Types of Mortgage Lenders
November 2, 2008
Okay you have decided to buy a new Tulsa home and you are wondering where to start. The first place to start is to understand the different types of mortgage lenders available. There are many different types of mortgage lenders.
Mortgage Bankers
A mortgage banker is a mortgage lender that is big enough to sell loans to places like Fannie Mae, Ginny Mae, Freddie Mac, and other loan companies. Some will in fact service the loans that originate while others may not. These mortgage bankers have wholesale lending divisions to mortgage bankers.
Mortgage Brokers
Mortgage brokers are mortgage lenders that originate loans to sell them to wholesale lending companies. The mortgage broker has been doing business with these wholesale companies for a while. Mortgage brokers do not do any underwriting or funding. They also only work with wholesale lending companies that have a wholesale loan department within their company structure.
Wholesale Lenders
Wholesale lenders are a type of mortgage lenders that may not have their own retail branch; they may only work with mortgage brokers. Wholesale lenders offer their loans to mortgage brokers at a lower cost that is available at the retail branch to the general public. The mortgage broker can then add his own fee. To you that would mean that you are paying around the same that you would if you went to the retail branch of the wholesale mortgage lender.
Portfolio Lenders
This mortgage lender is lending money and originating loans on their own behalf. They do not sell them on the secondary market quickly. Because of this, they do not have to go by the guidelines set forth in the Fannie May or Freddie May guidelines. A portfolio lender can determine their own rules for their loans based on your credit. Most of the time portfolio lenders are large banks and savings & loan companies. If you pay your payments on time for a year it becomes known as seasoned, after it becomes seasoned it is then marketable even if your loan does not meet the guidelines set forth by Fannie Mae.
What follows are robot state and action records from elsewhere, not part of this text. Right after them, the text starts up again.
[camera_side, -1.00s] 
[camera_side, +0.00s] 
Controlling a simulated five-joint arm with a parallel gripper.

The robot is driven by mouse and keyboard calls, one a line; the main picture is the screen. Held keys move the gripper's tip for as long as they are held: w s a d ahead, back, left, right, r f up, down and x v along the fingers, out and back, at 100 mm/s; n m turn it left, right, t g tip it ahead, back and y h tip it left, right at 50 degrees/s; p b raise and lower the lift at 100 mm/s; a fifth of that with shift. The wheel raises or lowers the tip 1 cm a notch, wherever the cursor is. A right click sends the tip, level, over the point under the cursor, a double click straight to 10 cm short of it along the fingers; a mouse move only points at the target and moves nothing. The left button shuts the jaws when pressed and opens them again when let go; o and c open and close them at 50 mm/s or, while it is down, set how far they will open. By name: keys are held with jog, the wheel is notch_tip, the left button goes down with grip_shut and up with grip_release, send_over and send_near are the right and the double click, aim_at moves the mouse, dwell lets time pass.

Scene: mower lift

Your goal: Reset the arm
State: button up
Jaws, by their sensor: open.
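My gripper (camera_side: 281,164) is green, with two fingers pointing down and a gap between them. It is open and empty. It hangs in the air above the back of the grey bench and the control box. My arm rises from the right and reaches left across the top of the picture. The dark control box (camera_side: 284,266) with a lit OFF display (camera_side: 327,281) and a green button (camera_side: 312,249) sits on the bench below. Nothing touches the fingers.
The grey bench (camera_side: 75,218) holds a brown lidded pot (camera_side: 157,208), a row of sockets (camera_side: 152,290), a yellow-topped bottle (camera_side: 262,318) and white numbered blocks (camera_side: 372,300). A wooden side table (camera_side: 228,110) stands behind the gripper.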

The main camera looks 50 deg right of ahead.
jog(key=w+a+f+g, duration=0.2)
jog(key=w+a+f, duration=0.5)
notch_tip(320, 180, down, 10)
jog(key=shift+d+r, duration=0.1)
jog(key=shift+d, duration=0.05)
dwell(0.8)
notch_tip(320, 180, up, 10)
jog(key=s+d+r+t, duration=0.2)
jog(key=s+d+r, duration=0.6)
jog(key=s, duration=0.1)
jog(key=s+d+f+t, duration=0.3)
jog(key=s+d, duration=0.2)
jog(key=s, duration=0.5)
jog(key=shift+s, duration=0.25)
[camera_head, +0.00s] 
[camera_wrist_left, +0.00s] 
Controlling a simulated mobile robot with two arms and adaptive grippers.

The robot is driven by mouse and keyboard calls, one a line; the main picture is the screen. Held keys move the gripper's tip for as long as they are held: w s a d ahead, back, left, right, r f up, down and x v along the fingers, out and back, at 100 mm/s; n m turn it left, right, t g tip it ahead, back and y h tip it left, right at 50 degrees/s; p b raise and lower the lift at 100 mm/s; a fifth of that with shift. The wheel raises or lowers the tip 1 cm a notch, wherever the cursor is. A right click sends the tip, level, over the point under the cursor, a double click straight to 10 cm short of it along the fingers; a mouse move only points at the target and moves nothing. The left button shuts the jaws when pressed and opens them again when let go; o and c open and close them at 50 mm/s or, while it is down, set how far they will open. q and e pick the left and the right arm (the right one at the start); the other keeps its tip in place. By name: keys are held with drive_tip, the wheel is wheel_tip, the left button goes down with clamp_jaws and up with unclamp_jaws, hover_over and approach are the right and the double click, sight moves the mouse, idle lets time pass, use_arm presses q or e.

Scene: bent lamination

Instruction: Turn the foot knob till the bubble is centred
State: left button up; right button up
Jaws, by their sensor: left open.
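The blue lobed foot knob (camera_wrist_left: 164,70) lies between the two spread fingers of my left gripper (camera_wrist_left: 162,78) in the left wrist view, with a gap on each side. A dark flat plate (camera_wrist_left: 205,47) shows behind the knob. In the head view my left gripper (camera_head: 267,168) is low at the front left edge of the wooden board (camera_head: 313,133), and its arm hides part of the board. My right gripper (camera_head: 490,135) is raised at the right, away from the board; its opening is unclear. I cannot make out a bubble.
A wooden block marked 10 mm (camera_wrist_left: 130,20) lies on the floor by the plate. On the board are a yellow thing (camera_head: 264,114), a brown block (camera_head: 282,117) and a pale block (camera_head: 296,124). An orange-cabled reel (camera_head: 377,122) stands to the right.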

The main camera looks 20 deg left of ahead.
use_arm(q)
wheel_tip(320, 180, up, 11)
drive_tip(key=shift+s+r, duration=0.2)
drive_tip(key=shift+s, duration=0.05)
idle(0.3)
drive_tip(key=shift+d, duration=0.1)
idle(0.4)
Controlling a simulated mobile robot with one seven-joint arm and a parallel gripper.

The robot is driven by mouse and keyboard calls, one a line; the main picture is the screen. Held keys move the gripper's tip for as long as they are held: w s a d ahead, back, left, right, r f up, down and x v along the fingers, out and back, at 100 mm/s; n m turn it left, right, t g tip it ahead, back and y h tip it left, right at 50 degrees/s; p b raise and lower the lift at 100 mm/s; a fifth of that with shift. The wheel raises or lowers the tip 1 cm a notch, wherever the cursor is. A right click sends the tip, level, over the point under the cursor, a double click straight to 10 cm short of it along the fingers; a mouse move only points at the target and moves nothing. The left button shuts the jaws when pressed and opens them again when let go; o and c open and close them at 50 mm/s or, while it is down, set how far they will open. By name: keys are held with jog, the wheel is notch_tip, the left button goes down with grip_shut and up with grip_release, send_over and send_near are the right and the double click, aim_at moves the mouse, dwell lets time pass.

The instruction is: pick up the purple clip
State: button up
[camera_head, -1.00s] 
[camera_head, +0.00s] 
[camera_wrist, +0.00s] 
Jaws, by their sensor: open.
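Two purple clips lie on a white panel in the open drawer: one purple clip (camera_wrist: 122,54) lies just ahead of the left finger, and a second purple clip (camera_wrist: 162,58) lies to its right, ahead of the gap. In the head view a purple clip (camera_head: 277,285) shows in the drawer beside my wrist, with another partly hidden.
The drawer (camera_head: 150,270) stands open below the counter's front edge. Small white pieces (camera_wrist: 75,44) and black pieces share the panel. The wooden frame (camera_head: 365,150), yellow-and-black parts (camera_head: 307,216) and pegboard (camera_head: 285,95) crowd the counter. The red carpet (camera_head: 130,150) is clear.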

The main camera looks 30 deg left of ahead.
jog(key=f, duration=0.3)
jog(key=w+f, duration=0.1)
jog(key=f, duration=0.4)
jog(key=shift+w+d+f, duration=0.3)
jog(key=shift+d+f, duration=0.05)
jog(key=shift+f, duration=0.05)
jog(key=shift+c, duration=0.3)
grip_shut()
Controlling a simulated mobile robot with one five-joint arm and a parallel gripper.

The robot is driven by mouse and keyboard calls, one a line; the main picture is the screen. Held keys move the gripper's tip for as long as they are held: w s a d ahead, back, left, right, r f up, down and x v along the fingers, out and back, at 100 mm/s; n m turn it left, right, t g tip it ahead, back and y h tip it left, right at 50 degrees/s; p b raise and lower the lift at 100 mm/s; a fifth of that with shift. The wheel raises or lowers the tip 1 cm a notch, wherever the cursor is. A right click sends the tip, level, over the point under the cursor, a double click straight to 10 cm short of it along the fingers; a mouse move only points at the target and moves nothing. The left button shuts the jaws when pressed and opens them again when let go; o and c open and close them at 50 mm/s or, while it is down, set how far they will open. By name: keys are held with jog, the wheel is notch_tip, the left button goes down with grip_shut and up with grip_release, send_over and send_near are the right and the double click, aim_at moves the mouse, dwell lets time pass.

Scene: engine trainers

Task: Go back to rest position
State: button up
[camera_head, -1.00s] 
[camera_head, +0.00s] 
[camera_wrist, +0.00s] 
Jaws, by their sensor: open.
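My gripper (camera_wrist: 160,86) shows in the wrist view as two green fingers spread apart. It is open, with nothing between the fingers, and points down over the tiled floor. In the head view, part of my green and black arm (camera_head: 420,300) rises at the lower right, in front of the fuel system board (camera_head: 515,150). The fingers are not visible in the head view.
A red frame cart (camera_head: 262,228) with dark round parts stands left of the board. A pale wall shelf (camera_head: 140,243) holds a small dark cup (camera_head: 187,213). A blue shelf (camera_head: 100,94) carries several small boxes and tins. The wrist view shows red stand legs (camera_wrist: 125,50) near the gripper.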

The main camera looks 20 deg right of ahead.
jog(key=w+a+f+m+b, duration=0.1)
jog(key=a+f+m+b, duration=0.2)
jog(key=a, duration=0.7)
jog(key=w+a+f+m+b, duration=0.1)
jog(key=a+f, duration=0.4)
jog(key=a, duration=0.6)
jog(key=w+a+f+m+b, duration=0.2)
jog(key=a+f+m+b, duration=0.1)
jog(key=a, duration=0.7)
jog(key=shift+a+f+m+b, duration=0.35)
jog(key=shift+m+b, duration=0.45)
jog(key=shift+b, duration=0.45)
When the portfolio lender sells your seasoned loan it then frees up their money so they can make more loans.
Direct Lenders
Direct lenders are mortgage lenders that fund their own money. This can be large or small lending companies. They usually have a credit line where they can draw money to fund all of these loans. Most of the time direct lenders draw up the loan in their own company name.
Correspondents
Correspondents are mortgage lenders that do their own loans and instead of selling them into pools, they sell these loans to a sponsor, which is a larger lending company. The sponsor then sells these loans like they were a mortgage banker to companies like Ginny Mae, Fannie Mae, or Freddie Mac. Sometimes, correspondents fund the loan themselves or the funding may come from a larger lending company.
Banks and Savings & Loans
These mortgage lenders are similar to portfolio lenders
Credit Unions
Credit Unions are similar in operation to correspondents, although a large one could act as a portfolio lender or a mortgage banker.
Now you understand what mortgage lenders are and how they work, you may be able to understand where to find a mortgage loan. Be sure to check with all kinds of lending companies before you make a choice for your mortgage loan.
Enjoy shopping for your new home and finding a mortgage lender that will help your dreams of owning a new home become a reality.